Question

我有一个如下所示的df：

每个cust_id在2019年的每个季度都有一个值。我绘制了数据框，以显示每个客户随时间的价值。该图如下所示：

红线是所有客户每个时间段的平均值。这是我用来创建该图的代码：

over_time = df.pivot_table(index='cust_id',columns='date_id',values='trx_unt', fill_value=0)
over_time = over_time.reset_index(level=0)
df_m = pd.melt(over_time, id_vars=['cust_id'])

# Create an average line to compare
df_m['date_id'] = df_m['date_id'].astype('str')
agg = df_m.groupby('date_id').agg('mean').reset_index()

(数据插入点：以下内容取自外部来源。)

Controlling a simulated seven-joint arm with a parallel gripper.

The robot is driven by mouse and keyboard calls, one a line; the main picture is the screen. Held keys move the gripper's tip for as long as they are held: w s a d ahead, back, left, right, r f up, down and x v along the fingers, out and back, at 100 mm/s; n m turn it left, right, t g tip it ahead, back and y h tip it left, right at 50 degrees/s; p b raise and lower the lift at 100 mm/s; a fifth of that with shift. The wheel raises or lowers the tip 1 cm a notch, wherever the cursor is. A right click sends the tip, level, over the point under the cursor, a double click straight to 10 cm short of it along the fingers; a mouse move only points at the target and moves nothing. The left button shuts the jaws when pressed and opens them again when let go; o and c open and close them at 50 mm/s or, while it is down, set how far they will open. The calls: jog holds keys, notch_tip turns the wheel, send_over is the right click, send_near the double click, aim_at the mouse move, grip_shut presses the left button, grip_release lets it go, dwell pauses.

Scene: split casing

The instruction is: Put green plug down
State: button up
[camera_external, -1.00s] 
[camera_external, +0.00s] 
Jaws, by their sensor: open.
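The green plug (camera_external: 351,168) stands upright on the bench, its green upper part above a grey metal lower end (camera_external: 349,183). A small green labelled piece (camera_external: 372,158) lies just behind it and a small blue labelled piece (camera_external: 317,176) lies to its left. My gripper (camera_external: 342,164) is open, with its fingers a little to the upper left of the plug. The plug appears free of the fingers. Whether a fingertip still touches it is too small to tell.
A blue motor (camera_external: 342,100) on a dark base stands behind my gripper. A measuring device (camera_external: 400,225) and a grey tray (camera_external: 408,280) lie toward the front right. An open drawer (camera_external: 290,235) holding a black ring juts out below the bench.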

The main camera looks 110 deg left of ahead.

#graph each cust as a line and compare to average
fig, ax = plt.subplots(figsize=(20,10))
for name, group in df_m.groupby('cust_id'):
    group.plot('date_id', y='value', ax=ax, legend=None, color = 'c')
    plt.xticks(rotation = 90)
agg.plot('date_id', y='value',ax=ax, legend=None, color = 'red')
plt.show()

目标：我想查找每个时间段内始终超过红线或高于平均值的cust_id。

我不确定该如何处理。谢谢

Answer 1

在每个时间段附加平均值，然后按客户分组，仅标记均高于平均值的那些元素，然后进行查询。

它可能看起来像这样：

df = df.merge(time_data, on='time', how='left', validate='m:1')
df['gt_mean'] = df['value'] > df['average']
df['select'] = df.groupby('customer')['gt_mean'].all()

df.query('select == 1')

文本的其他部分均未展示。